Numerical Error while extracting pure state from density matrix.

[ADITYA DEV]

Hi all!

I'm trying to simulate a two level system coupled with a High Spin Environment. The numerical code for same is given below.

The `psi_dm` (i.e. the density matrix in psi) comes out as a pure state for most time steps (which is what I expect). But for time, t = (2n + 1)pi/, psi is no more a pure state. This shouldn't be a case, as by definition it's a pure state.

I can't see where the problem is.
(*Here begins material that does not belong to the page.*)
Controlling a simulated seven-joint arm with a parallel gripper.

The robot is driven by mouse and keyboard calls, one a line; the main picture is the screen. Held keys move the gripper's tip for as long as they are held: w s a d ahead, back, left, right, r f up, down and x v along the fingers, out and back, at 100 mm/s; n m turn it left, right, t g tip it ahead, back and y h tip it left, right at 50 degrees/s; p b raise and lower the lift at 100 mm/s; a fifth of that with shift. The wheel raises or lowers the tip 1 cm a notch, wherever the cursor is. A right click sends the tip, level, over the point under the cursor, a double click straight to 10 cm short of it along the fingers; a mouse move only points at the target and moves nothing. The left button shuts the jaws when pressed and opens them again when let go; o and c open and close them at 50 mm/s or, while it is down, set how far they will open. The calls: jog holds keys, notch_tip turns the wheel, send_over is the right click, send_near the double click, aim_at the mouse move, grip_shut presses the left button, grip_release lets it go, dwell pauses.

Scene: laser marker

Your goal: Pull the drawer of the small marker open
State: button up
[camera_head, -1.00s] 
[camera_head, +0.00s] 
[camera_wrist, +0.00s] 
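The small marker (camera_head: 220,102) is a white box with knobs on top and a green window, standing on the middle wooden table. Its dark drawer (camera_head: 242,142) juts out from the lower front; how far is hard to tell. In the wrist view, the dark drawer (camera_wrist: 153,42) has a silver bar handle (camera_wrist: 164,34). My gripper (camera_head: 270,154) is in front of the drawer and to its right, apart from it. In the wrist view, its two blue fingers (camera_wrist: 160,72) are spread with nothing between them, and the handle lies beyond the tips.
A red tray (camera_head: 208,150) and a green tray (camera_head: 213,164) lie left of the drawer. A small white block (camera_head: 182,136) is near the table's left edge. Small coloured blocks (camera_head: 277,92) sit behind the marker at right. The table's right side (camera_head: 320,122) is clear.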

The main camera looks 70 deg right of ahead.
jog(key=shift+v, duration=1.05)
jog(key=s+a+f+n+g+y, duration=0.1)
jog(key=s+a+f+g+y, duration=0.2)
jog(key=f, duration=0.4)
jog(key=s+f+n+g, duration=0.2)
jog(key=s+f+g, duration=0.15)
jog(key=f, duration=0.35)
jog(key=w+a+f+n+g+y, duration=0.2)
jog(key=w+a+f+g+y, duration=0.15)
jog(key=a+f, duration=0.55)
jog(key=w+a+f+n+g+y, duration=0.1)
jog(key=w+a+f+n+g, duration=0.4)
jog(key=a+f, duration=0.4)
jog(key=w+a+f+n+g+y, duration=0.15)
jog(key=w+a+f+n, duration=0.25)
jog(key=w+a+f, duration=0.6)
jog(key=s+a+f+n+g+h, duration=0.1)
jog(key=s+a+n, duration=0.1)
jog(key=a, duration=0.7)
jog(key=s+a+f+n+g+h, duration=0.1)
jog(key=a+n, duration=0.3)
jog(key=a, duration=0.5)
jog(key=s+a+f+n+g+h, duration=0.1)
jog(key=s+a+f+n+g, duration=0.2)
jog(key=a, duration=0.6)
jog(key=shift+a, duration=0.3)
I tried looking in the documentation and tried figuring out if the problem is in eigenvale solver or any other function.

Any insight or comments are appreciated.

PS. The global state is chosen at random i.e for the example code it's 20, you may chose any other.

Thanks for help in advance.

import qutip as qt

import numpy as np

import matplotlib.pyplot as plt

omega = 1

V0 = 1

J = 50

a = 20

Hs = qt.Qobj(np.zeros([2, 2]), dims=qt.sigmaz().dims, )

Hc = qt.Qobj(omega* qt.jmat(J, "z"))

Vs = V0 *(qt.sigmaz() + qt.sigmax())

Vc = qt.jmat(J, "x")

dimSys = Hs.shape[0]

dimEnv = Hc.shape[0]

def Xi_gauss(t, J, a):

state_ = np.exp(-J**2/a**2)*qt.spin_state(J, -J)*np.exp(-1j*J*t*omega)

for m in range(-J+1, J+1):

state_ += np.exp(-m**2/a**2)*np.exp(-1j*m*t*omega)*qt.spin_state(J, m)

return state_.unit()

H = qt.tensor(Hs, qt.qeye(dimEnv))+ qt.tensor(qt.qeye(dimSys), Hc) + qt.tensor(Vs, Vc)

eigenenergies, eigenstates = H.eigenstates()

glob_ket = eigenstates[20]

def psi_lambda(t, J, a):

"""

makes a density matrix of the form |psi(t)> <psi(t)|

then traces out the env state

then finds the eigenstate corresponding to the maximum eigenvalue

that's the state of the system

"""

psi_dm = qt.tensor(qt.qeye(dimSys), Xi_gauss(t, J, a).proj()) * glob_ket.proj().tidyup()

psi_dm = (psi_dm.unit()).ptrace(0).tidyup().unit() ## we need to keep system 0 after tracing

valeig_, valstate_ = psi_dm.eigenstates()

index_of_max_eigenvalue = np.abs(np.round(valeig_, 5)).argmax()

print(f"Eigenvalue of the system at t = {t}: ", np.abs(np.round(valeig_, 5)))

return valstate_[index_of_max_eigenvalue].unit()

time = np.linspace(0, 4*np.pi, 1000)

oper = qt.sigmax() + qt.sigmax()

psi_lambda_list = [qt.expect(oper, psi_lambda(t, J, a = a)) for t in time]

plt.figure(figsize=(12, 8))

plt.plot(time, psi_lambda_list, "-.", label = "Numerical")

for x in [np.pi/2, 3*np.pi/2, 5*np.pi/2, 7*np.pi/2]:

plt.axvline(x, color='r', linestyle='--', label=f'x={x}')

plt.axvline(x, color='r', linestyle='--', label=f'x={x}')

plt.xlabel("Time")

plt.ylabel("<Operator>")

plt.grid(True)

plt.legend()

plt.show()

[ADITYA DEV]

Just another comment. I know there is a problem with the numeric code, but I'm not sure where the problem is. If it's either in .ptace() or ,proj() or the eigensolver etc. 

[Éric Giguère]

Removing the tidyup() in psi_lambda help. 

This improve speed but increase numerical error.

glob_ket has a lot of small values and tidyup just round them to zeros.

You could also change qutip.settings.auto_tidyup_atol to an appropriate value for your problem.

Adding a `psi_dm = (psi_dm + psi_dm.dag())/2` before the eigenvalues call also help.

There are something numerical error of the order of 1e-8 that makes psi_dm looks non-hermitian.